Begin with the first line of the material and write out each line exactly, ending with the line that contains "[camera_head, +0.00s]". Pictures are not part of the copy.

-- start of Records shown --

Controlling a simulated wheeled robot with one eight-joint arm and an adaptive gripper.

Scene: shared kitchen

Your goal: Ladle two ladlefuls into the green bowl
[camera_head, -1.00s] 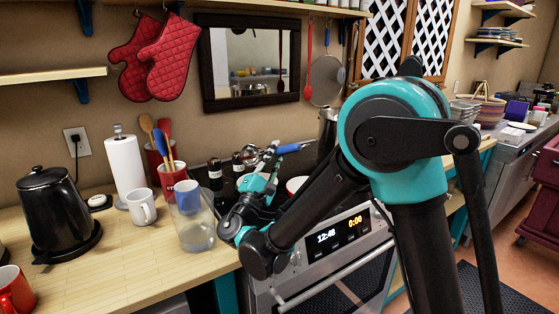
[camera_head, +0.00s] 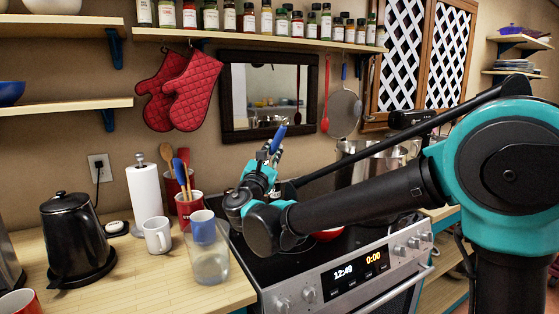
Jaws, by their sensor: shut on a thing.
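My gripper (camera_head: 268,158) is above the back left of the stove, shut on a tool with a blue handle (camera_head: 279,138), which I take to be the ladle. The handle stands steeply, tilted up to the right. The tool's scoop cannot be made out here, so I cannot tell whether it holds anything. Steel pots (camera_head: 378,150) stand at the back right of the stove, partly behind my arm. A red rounded thing (camera_head: 328,236) on the stove is mostly hidden by my arm. I see no green bowl in this view.
On the left counter stand a clear pitcher (camera_head: 210,264), a blue cup (camera_head: 203,226), a white mug (camera_head: 157,235), a paper towel roll (camera_head: 146,190) and a black kettle (camera_head: 73,236). A spice shelf (camera_head: 290,40) and a framed mirror (camera_head: 267,95) are behind the stove.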

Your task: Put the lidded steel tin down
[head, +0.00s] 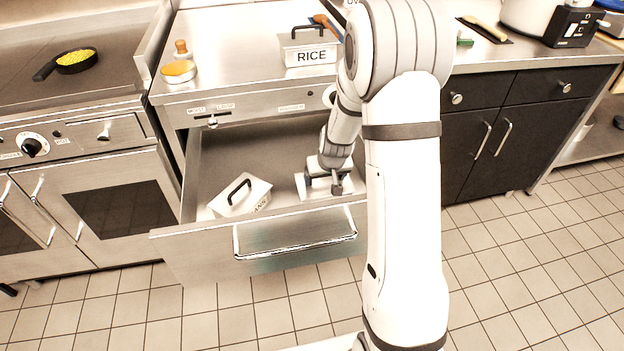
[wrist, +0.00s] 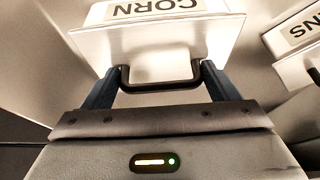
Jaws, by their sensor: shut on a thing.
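A lidded steel tin labelled CORN (wrist: 160,38) is under my gripper (wrist: 157,82) in the wrist view. My gripper is shut on the tin's dark handle (wrist: 160,86). In the head view my gripper (head: 337,188) is low inside the open drawer (head: 205,262), at its right side, with the tin (head: 312,186) partly hidden beneath it. I cannot tell whether the tin's base touches the drawer floor.
A second lidded tin (head: 239,197), its label ending in NS, stands in the drawer to the left. A tin labelled RICE (head: 308,52) stands on the counter above. A pan (head: 74,62) with yellow food sits on the left range. Bare drawer floor shows between the two drawer tins.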

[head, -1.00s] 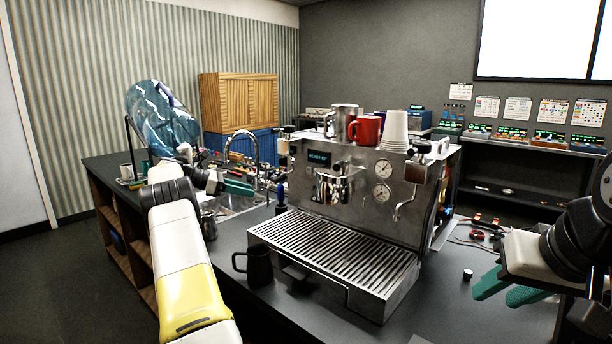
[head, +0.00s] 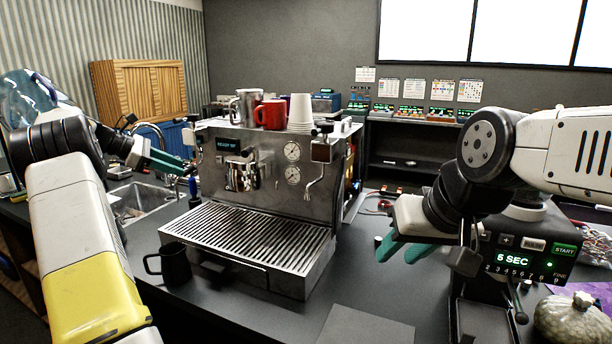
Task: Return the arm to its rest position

-- end of Records shown --

**Exercise answer**
Controlling a simulated wheeled robot with one eight-joint arm and an adaptive gripper.

Scene: shared kitchen

Your goal: Ladle two ladlefuls into the green bowl
[camera_head, -1.00s] 
[camera_head, +0.00s] 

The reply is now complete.